Every identity needs an opposite. The ‘girls' girl’ only exists because somebody else can be declared not one. The same is true of the pick me. The internet has always loved sorting people into categories, and women increasingly find themselves cast into them. You're either supportive or selfish. A ‘girls' girl’ or not. There is very little room for somebody who is usually kind, occasionally selfish and, like everybody else, inconsistent. 

It is no longer enough to simply be kind to other women. Increasingly, you are expected to demonstrate that kindness in ways the internet approves of. Support the right celebrity. Condemn the right influencer. Take the right side in the right public disagreement. Silence becomes suspicious. Disagreement starts to look like betrayal.

The standard keeps expanding.

Sharing your lip gloss with a stranger in a nightclub bathroom has very little to do with defending a celebrity you've never met online.

One is an act of generosity. The other is an act of judgment. Yet they now exist beneath the same label. That reflects something larger about internet culture.

Social media rarely rewards quiet kindness. It rewards visible kindness. It is no longer enough to support women; increasingly, you have to be seen supporting women. Opinions become signals. Signals become identities. Before long, every disagreement becomes an opportunity to decide who belongs and who doesn't.

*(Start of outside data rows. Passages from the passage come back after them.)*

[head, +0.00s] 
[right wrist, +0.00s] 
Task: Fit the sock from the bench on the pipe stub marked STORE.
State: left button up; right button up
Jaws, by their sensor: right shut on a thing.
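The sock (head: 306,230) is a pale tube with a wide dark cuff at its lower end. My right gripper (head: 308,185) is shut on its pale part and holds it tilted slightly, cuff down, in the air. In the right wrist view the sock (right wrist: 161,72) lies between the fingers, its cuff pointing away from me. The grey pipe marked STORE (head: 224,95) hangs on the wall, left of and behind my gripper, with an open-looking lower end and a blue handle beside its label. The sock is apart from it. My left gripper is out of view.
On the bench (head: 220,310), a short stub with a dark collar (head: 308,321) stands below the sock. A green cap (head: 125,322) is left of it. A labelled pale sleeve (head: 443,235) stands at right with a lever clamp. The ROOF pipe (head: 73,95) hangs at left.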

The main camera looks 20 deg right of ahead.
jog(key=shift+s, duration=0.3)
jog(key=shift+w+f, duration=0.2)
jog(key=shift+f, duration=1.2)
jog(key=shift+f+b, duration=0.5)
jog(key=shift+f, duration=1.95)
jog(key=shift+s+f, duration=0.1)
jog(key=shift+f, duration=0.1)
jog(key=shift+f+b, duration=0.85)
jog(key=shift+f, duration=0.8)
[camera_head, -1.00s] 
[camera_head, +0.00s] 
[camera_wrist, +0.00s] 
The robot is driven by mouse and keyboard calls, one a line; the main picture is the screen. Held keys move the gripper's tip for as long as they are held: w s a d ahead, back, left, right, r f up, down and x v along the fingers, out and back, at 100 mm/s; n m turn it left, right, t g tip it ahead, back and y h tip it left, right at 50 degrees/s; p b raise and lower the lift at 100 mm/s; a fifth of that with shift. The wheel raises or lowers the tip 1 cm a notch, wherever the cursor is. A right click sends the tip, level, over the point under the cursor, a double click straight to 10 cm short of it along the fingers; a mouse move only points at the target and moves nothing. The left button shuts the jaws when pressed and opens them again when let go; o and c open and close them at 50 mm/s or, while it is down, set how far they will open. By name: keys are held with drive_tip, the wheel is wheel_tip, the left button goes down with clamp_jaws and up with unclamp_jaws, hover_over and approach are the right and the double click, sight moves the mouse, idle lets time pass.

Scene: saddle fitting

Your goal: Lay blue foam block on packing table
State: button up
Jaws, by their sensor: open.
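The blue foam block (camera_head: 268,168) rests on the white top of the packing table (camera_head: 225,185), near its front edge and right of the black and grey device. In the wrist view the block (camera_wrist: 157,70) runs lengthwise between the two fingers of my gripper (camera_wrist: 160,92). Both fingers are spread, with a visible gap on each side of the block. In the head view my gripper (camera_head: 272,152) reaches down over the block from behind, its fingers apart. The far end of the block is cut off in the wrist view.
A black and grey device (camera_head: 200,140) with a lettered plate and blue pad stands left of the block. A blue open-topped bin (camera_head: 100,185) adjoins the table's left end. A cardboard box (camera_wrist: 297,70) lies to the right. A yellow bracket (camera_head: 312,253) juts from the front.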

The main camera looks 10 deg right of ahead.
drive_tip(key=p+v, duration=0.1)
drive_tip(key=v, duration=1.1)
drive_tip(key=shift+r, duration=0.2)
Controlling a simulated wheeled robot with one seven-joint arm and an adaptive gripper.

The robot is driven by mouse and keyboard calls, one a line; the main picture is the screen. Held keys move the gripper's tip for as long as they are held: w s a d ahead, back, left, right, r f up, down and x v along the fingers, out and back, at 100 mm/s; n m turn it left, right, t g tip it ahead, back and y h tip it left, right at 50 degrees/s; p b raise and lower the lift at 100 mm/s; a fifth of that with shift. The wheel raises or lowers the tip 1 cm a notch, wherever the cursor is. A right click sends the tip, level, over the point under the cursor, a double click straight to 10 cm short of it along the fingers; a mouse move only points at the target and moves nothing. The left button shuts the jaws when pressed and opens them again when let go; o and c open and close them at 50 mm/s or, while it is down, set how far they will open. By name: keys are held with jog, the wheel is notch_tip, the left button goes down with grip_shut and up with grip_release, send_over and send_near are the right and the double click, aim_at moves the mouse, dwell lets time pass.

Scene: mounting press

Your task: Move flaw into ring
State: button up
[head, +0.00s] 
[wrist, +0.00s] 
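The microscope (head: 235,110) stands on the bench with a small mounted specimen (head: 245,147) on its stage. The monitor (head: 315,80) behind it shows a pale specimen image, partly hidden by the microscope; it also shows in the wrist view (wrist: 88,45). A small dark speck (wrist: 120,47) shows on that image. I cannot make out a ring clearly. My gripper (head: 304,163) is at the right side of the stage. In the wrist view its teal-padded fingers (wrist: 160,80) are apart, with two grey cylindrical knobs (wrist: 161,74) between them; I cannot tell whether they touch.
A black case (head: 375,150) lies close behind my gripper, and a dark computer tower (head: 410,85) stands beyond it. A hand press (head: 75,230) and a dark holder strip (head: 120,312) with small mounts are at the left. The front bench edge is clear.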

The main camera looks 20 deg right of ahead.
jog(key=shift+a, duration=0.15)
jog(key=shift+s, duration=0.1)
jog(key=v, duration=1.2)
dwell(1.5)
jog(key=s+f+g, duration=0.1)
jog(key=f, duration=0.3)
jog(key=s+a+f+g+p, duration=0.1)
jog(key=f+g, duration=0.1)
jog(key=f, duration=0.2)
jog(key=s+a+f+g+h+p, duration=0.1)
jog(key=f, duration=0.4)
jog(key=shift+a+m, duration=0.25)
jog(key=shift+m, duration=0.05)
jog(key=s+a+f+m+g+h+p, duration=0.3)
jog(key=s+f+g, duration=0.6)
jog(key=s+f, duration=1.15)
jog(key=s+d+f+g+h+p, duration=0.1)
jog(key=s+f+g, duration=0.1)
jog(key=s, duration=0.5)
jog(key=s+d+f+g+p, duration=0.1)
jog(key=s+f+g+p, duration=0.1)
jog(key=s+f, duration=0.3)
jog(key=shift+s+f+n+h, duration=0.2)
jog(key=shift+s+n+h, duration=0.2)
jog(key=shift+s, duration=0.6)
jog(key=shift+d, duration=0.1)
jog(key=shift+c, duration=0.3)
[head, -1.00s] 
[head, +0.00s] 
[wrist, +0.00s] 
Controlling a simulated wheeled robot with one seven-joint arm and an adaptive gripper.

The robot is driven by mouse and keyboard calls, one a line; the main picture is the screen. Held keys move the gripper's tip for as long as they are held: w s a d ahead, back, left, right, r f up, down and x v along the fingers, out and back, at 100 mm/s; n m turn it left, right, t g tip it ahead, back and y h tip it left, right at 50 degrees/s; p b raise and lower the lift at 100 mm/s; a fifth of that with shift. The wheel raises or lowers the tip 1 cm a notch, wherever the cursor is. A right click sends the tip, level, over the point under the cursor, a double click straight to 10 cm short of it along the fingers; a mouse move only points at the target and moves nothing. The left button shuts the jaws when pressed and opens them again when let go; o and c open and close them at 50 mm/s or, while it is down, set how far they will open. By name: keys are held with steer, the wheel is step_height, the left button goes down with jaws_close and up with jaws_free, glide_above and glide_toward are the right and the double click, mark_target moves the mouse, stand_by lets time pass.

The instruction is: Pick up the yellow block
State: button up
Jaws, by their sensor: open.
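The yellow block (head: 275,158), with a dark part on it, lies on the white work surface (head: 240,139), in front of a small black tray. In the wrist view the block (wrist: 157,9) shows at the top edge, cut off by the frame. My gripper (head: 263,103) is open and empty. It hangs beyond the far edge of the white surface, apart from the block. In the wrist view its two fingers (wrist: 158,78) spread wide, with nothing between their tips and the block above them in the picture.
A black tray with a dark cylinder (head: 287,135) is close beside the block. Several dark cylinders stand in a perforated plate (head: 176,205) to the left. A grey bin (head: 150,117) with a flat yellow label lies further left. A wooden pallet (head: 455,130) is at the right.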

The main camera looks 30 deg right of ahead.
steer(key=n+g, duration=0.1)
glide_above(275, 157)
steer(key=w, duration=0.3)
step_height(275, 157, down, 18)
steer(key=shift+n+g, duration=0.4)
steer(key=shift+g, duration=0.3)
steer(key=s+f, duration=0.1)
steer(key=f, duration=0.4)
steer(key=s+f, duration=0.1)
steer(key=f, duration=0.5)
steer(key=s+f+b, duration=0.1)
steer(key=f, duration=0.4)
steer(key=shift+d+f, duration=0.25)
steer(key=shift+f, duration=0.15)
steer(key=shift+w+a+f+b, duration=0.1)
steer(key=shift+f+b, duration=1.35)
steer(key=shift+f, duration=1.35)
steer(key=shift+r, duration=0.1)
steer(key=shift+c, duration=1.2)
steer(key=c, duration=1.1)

The irony is difficult to ignore.

A phrase that emerged to encourage women to stop competing with one another now often encourages them to compete over who supports women better. Who is the most loyal? Who is the most feminist? Who deserves the label, and who should have it taken away?

The policing has not disappeared. It has simply changed direction.

The original idea behind the ‘girls' girl’ still feels valuable. Most people would probably like a world with more women celebrating one another's successes and less unnecessary competition.

Because maybe the strongest form of female solidarity is not deciding which women deserve to be called ‘girls' girls’; it is allowing women to be imperfect without turning every mistake into a referendum on what kind of woman they are.